The statute of limitations operates differently with respect to indemnity claims, which “do not accrue for the purposes of the statute of limitations until a judgment has been paid by the third-party plaintiff” because the “statute of limitations cannot possibly start to run on an indemnity claim until the party seeking indemnification suffers a loss.” Jaswell Drilling Corp. v. General Motors Corp., 129 N.H. 341, 347 (1987). Often a suit brought within that three year limitations period will result in a judgment beyond it, yet still allow the loser’s indemnification suit against the indemnitor to proceed even though filed well more than three years after the underlying claim accrued. But what if the party seeking indemnification suffers that judgment, that “loss,” more than eight years after substantial completion of the improvement giving rise to the underlying claim? Does the statute of repose shut out his right to indemnity?
A recent decision from New Hampshire’s federal district court says it does. In Continental Western Insurance Co. v. Superior Fire Protection, Inc., 2019 WL 1318274 (D.N.H. March 22, 2019), the inspector/tester of a sprinkler system was sued by the subrogee of the hotel where the system had failed, and in turn sought indemnity or contribution from the installer of the system. The installer, having substantially completed its work more than eight years prior to the lawsuit, sought refuge under the statute of repose. The inspector/tester countered that its claim for indemnity did not accrue until it was sued by the subrogee. But “accrual” is not the trigger under the statute of repose, said the Court. Rather, substantial completion is the trigger, barring indemnity and contribution claims “even if those claims would — as they would here — accrue after the repose period has run.” The installer’s motion for summary judgment was granted.
What is somewhat unusual about this case is the fact that the underlying action by the subrogee against the inspector/tester was not itself barred by the statute of repose (because the allegedly deficient inspection/testing of the sprinkler system was not a “deficiency in the creation of an improvement to real property,” and in any event occurred years after that improvement was substantially complete).
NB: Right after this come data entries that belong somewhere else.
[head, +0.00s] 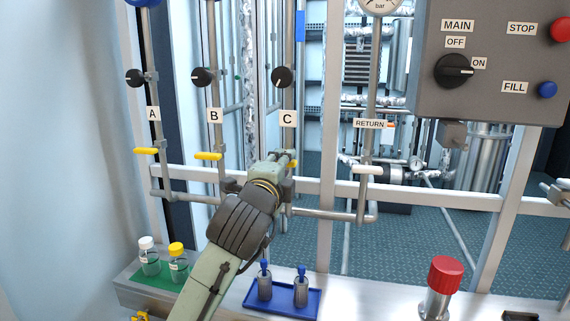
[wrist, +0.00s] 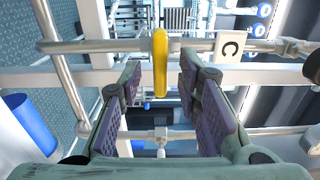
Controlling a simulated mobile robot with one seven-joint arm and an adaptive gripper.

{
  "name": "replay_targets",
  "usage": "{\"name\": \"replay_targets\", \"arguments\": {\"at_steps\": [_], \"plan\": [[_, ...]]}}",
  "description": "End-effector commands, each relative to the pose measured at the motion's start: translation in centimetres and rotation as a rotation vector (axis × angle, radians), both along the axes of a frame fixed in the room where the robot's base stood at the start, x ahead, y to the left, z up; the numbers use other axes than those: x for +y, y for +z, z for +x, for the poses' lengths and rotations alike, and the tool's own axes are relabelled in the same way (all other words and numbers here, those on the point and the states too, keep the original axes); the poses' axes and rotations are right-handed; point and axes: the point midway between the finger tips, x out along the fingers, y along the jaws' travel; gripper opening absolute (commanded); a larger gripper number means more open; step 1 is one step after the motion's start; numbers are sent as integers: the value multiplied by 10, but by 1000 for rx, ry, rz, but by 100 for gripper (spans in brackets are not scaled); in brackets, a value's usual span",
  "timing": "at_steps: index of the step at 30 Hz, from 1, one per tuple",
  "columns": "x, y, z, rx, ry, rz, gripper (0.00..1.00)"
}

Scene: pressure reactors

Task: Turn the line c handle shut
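The yellow line C handle (wrist: 160,62) shows in the wrist view, crossing its pipe (wrist: 100,46) beside the C label (wrist: 230,47). My gripper (wrist: 160,80) is open, with one purple-padded finger on each side of the handle and a gap on both sides. I cannot tell how deep the handle sits between the fingertips. In the head view my gripper (head: 284,160) is at the line C pipe below its C label (head: 287,118). It hides most of the handle there; only a bit of yellow shows.
Yellow handles on line A (head: 146,151) and line B (head: 208,156) lie across their pipes to the left. The return line with a white handle (head: 367,170) is to the right. A blue tray (head: 283,307) and a red-capped cylinder (head: 442,285) stand on the ledge below.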

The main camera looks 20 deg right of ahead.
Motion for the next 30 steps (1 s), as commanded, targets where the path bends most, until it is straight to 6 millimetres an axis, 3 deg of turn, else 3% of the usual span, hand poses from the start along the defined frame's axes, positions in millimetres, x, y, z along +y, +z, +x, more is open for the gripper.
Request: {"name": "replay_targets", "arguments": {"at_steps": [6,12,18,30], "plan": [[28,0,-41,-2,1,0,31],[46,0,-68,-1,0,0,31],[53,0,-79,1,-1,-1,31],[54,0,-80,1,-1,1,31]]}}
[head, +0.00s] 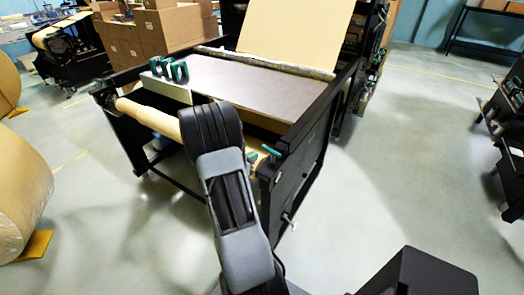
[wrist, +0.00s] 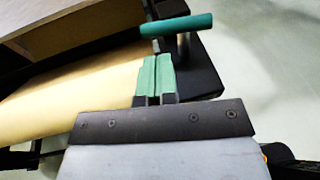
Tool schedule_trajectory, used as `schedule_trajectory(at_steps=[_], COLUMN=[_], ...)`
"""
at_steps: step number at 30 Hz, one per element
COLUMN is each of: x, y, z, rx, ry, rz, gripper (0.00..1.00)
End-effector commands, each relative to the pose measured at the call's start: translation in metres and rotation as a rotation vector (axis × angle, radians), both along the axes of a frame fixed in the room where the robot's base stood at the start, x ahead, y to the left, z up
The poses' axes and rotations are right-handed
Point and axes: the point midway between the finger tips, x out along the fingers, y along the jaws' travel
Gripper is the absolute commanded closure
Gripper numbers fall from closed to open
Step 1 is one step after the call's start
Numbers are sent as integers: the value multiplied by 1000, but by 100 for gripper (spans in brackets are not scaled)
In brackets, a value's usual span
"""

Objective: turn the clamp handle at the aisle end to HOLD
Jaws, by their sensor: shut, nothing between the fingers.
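The clamp handle, a green bar (wrist: 190,24), sits on a metal post at the dark end frame in the wrist view. It lies nearly crosswise, just beyond my fingertips. In the head view the handle (head: 271,151) is a small green piece at the near right corner of the bench. My gripper (wrist: 158,58) has green-padded fingers that are shut and empty, pointing at the handle with a small gap visible. In the head view my gripper (head: 252,157) is mostly hidden behind my arm. No HOLD mark is legible.
The kraft roll (head: 150,117) lies along the bench front, and its brown paper fills the left of the wrist view. The bench's black end panel (head: 298,165) stands below the handle. Large rolls (head: 22,200) stand at the left. Floor right of the bench is clear.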

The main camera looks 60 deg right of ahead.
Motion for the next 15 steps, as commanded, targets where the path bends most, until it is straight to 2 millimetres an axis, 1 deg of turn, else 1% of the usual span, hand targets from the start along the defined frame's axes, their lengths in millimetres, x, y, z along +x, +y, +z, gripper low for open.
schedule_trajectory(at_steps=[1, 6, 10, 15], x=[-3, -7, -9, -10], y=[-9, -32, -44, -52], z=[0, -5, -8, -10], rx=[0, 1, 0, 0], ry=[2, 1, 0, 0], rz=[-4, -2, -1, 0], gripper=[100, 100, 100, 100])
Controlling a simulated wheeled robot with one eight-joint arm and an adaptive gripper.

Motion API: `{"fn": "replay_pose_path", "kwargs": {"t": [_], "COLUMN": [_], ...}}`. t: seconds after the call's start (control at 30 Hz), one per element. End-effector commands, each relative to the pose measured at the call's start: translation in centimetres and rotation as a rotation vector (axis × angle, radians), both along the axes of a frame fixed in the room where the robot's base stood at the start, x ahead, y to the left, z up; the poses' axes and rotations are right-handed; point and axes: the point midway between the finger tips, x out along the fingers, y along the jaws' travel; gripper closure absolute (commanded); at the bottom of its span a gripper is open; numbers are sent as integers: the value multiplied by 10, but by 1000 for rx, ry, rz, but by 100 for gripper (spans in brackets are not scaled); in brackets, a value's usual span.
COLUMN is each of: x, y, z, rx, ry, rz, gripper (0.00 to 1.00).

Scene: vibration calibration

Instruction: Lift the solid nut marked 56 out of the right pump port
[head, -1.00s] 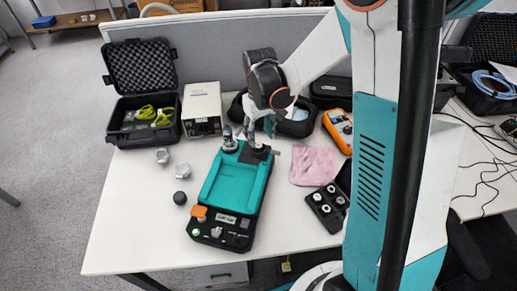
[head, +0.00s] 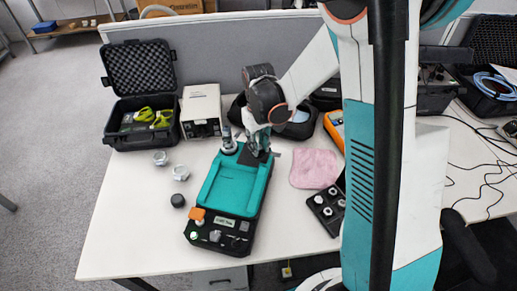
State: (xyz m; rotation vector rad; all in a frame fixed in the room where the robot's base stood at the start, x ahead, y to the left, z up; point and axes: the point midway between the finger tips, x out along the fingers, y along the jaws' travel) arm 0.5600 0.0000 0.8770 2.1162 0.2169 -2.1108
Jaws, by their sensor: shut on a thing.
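The teal and black pump unit (head: 236,183) lies on the white table, with its two ports at the far end. A grey cylindrical fitting (head: 227,143) stands upright in the left port. My gripper (head: 260,150) reaches down at the right port and is shut on a small thing there, where the solid nut would sit. The fingers hide that thing and most of the port, and the marking 56 cannot be read. I cannot tell whether it is seated or raised.
Two silver nuts (head: 180,173) (head: 160,158) and a dark round piece (head: 178,200) lie left of the pump. A grey instrument box (head: 200,112) and open black case (head: 141,100) stand behind. A pink cloth (head: 314,168) and black nut tray (head: 328,207) lie right.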

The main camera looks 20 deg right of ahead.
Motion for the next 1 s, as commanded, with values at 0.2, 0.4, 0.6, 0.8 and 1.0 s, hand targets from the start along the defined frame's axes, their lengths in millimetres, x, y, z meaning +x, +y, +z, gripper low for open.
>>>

In most construction settings the would-be indemnitee, if sued within eight years of substantial completion of the improvement at issue, will still be timely in seeking indemnity from an indemnitor -- as long as he doesn’t wait to suffer a judgment first. And he doesn’t need to wait. As Judge McNamara noted in Penta Corporation v. Town of Newport, No. 212-2015-CV-00011, 2015 WL 11182532 (Merrimack Super. Ct., Nov. 20, 2015), “While technically the right to indemnity arises when a judgment is rendered in favor of another, it has long been the practice to try indemnity claims, when properly pled, along with an underlying action.” Indemnity claimants would be well served to file their cross-claims against potential indemnitors in the underlying action, before the eight-year repose clock winds down.
Quaere: Continental Western concerned a claim of derivative or equitable indemnity, not one of express contractual indemnity. If there had been such a contractual right to indemnity, would a claim for breach of that contract still have been barred by the statute?